Gun crime in England and Wales is still rising according to Home Office figures released on Thursday.
The figures come a day after a London operation against gun crime
The number of crimes involving firearms increased by just under 3% in the 12 months to March 2003, to 10,250.
It was well below the 35% rise in the previous year, when gun crime leapt from 7,362 firearms offences to 9,974.
Home Office minister Hazel Blears said: "The risk of a fatal shooting in England and Wales is still one of the lowest in the world."
She added: "But every crime involving a firearm is a serious concern and every life lost to gun crime is a terrible tragedy."
Violent crime - excluding robberies and sex attacks - increased by 12% between April and June this year, according to the British Crime Survey quarterly results, also released on Thursday.
Shadow home secretary Oliver Letwin said the statistics presented a "confusing" and "alarming" picture.
"One thing which no amount of statistical manipulation can disguise is that violent crime has doubled in the last six years and continues to rise alarmingly," he said.
Mr Letwin blamed the increase on young hard drug addicts and called on the government to provide better rehabilitation for them as well as putting 40,000 more police officers on the streets.
The firearms data, which has been brought forward from its normal publication time in January, includes the number of deaths from firearms incidents and the number of offences in which no-one was injured, a Home Office spokesman said.
"Due to the heightened public interest at present around the issue of gun crime we are making this summary information available now," a spokesman said.
About 17% of offences using firearms resulted in physical harm, the majority of which involved only minor injury.
Last year there were 80 fatal incidents compared to 95 the year before - a reduction of around one sixth.
Paul Cavadino, chief executive of the crime reduction charity Nacro, warned the rise in gun crime could not be tackled by "get-tough measures" like the mandatory five-year sentence for gun possession.
"We can only tackle it effectively by measures to reduce the supply of illegal weapons and a demand fuelled by a macho, glamorised gun culture," he said.
Overall crime rates remained "unchanged" according to recorded crime figures, but the number of offences reported by interviewees in the British Crime Survey, which excludes crimes against children and businesses, fell by 5%.

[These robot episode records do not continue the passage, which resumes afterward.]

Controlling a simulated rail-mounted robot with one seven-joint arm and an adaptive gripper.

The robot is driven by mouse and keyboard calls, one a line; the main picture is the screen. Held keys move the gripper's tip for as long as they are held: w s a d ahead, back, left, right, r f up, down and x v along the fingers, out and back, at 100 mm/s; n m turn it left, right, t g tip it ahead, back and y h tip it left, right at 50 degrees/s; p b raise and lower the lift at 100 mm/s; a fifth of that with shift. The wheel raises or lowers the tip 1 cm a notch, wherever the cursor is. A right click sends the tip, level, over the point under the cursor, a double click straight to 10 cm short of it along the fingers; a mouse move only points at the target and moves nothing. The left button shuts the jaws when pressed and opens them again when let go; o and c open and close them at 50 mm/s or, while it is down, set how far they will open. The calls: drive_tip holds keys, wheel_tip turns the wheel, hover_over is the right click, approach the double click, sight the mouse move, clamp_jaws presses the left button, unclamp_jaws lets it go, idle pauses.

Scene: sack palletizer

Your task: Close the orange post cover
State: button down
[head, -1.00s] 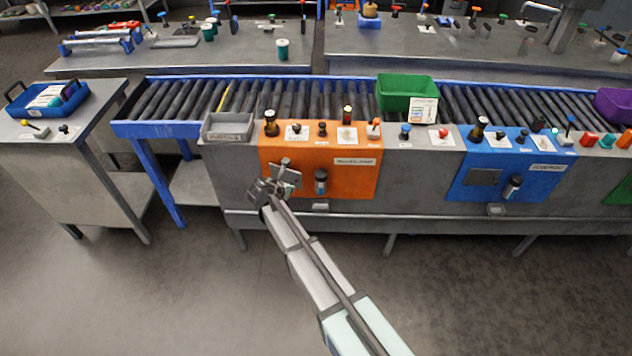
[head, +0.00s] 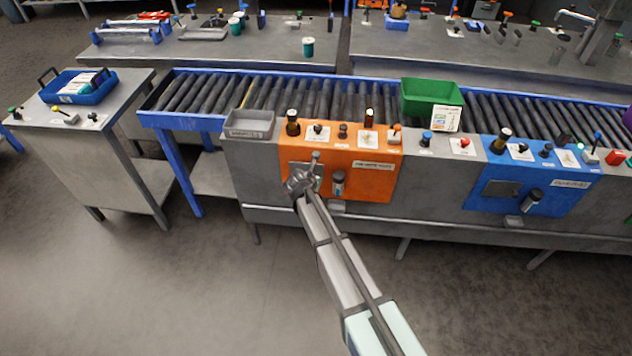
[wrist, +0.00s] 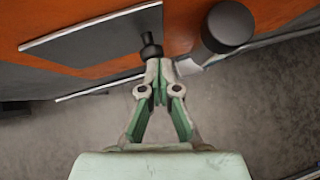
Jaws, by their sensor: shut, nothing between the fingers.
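The orange post is an orange panel (head: 378,178) on the conveyor's front, with small controls along its top. Its cover is a grey plate, seen at upper left in the wrist view (wrist: 95,42) and mostly hidden behind my gripper in the head view. A dark knob (wrist: 151,46) stands at the plate's edge. My gripper (head: 308,174) is in front of the panel's left half. In the wrist view its fingers (wrist: 159,80) are together and empty, with tips right at the knob; I cannot tell whether they touch. How far the cover stands open is unclear.
A black cylinder (wrist: 229,27) projects from the panel just right of my fingers; it also shows in the head view (head: 338,184). A grey tray (head: 249,124) sits above left. A blue post (head: 545,190) is at right. The floor in front is clear.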

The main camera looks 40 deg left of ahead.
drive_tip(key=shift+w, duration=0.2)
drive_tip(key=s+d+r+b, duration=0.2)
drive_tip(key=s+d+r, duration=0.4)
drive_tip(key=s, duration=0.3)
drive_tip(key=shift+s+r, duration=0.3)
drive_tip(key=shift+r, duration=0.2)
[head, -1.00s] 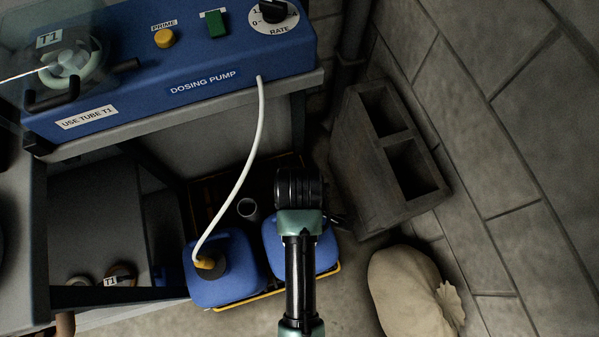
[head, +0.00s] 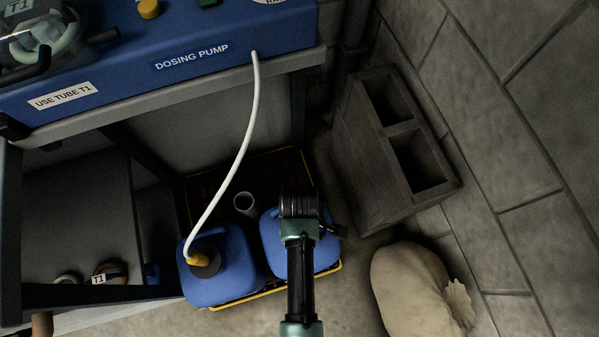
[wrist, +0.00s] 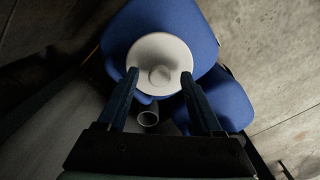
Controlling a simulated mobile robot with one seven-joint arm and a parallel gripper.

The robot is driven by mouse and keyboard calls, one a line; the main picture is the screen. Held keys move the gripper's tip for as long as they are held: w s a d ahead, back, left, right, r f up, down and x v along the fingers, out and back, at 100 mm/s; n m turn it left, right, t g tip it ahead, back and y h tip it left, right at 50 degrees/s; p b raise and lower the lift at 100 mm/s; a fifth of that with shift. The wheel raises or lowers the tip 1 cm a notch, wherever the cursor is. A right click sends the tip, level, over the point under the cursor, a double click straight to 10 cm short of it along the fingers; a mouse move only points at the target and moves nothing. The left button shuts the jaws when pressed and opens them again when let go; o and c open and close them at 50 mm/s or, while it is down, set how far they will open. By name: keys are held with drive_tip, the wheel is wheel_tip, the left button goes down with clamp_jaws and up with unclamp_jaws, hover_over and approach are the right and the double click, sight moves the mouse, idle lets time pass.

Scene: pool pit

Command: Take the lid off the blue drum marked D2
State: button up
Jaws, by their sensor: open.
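Two blue drums stand side by side on the floor in the head view. The right drum (head: 270,240) is partly hidden under my arm; the left drum (head: 222,272) has a white tube entering its dark cap. The wrist view shows a blue drum (wrist: 182,22) with a round white lid (wrist: 160,46) and a raised knob in its middle. My gripper (wrist: 160,73) is open, its fingertips apart over the near left and right parts of the lid. Contact cannot be told. No D2 mark is readable.
The drums stand in a yellow-edged tray (head: 237,304). A grey tube-like cup (head: 244,203) stands behind them. The dosing pump bench (head: 170,95) is at upper left. A hollow block (head: 365,150) and a beige sack (head: 415,290) stand to the right.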

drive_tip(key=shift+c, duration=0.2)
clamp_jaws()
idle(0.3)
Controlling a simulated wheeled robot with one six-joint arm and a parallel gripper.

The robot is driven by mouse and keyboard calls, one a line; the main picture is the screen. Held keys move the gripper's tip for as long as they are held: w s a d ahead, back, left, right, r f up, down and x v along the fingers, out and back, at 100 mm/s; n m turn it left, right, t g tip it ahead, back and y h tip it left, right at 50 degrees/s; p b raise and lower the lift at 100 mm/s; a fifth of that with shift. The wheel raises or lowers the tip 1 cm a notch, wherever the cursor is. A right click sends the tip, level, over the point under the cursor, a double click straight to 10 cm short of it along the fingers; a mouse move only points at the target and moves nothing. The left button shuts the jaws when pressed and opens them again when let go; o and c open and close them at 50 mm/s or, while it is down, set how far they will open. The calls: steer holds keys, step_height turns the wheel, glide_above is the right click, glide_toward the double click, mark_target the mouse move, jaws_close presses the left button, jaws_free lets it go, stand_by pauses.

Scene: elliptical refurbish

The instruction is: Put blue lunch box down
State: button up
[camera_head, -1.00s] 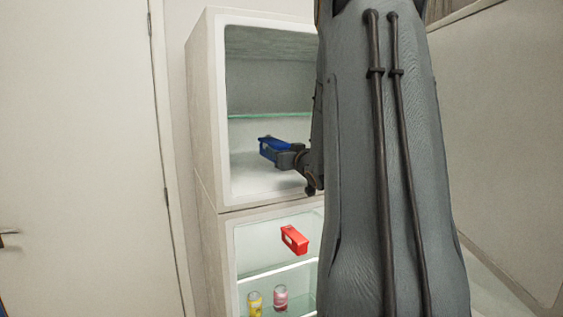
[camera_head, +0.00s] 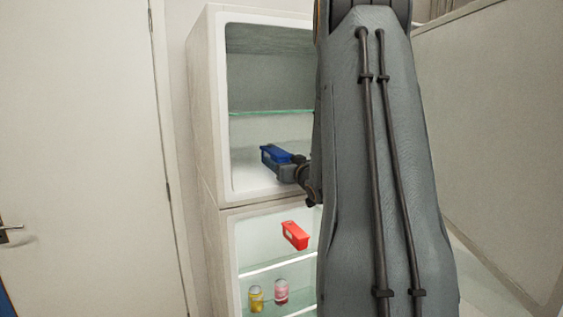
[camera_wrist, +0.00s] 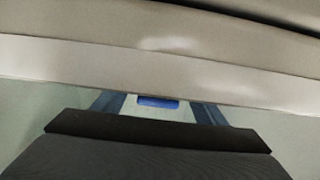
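The blue lunch box (camera_head: 275,154) is at the upper compartment of the white fridge, near the compartment floor and below the glass shelf. My gripper (camera_head: 285,170) is at its near side, and appears shut on it. Whether the box touches the compartment floor cannot be told. In the wrist view, a strip of the blue lunch box (camera_wrist: 158,102) shows between the two dark fingers (camera_wrist: 158,108).
A glass shelf (camera_head: 270,113) crosses the upper compartment. A red box (camera_head: 295,235), a yellow can (camera_head: 256,299) and a pink can (camera_head: 281,291) are in the lower compartment. A white door (camera_head: 80,150) stands at left. My arm hides the fridge's right side.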

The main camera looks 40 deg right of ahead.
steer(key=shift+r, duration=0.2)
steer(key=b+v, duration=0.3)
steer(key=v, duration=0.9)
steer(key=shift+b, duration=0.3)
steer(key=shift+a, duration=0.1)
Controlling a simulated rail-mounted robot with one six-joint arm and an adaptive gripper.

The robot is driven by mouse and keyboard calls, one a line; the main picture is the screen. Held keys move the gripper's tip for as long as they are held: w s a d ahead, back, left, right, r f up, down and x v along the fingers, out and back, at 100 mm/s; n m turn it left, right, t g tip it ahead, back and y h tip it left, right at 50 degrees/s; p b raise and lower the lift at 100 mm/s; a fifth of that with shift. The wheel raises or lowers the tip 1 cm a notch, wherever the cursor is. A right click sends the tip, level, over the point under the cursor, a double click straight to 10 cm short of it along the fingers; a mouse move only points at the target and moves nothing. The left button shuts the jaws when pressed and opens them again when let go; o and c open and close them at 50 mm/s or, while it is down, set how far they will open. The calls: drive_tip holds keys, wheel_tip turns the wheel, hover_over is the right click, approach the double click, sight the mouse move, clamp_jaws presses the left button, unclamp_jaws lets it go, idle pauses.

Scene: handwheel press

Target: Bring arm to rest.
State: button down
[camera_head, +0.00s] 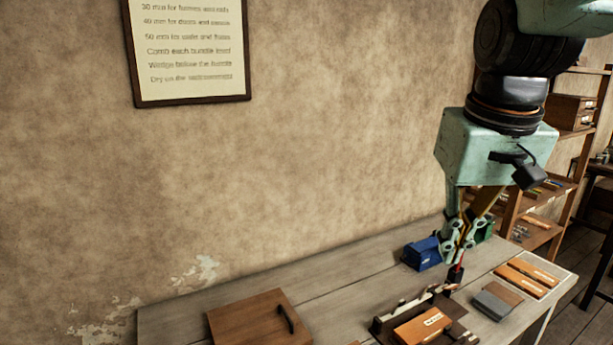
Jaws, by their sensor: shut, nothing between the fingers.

The British Crime Survey, which includes crimes not reported to police, also found:
- Overall crime fell
- The risk of being a victim is the same as in 1981, at 26.9%
There were 5% fewer violent crimes reported to the survey in the 12 months to June 2003
- Recorded robbery fell 7% in April-June 2003 compared to same period last year
The latest firearm figures were released a day after more than 500 officers carried out raids in north London in what police described as a "pre-emptive strike" against gun crime.
Eleven addresses in Islington were searched by police in full body armour using battering rams.
Armed officers led teams of police, dog handlers and immigration and customs officials.
Twenty-three people were arrested on suspicion of drugs and firearms offences during the raids, which began at 0400 BST on Wednesday.
They followed a 60% increase in calls from residents reporting guns being fired or people carrying guns over the past six months.
The borough's chief superintendent Barry Norman said the raids were intended to stop people bringing guns into the area.
Recorded crime in London has fallen by 7%, the Home Office figures show.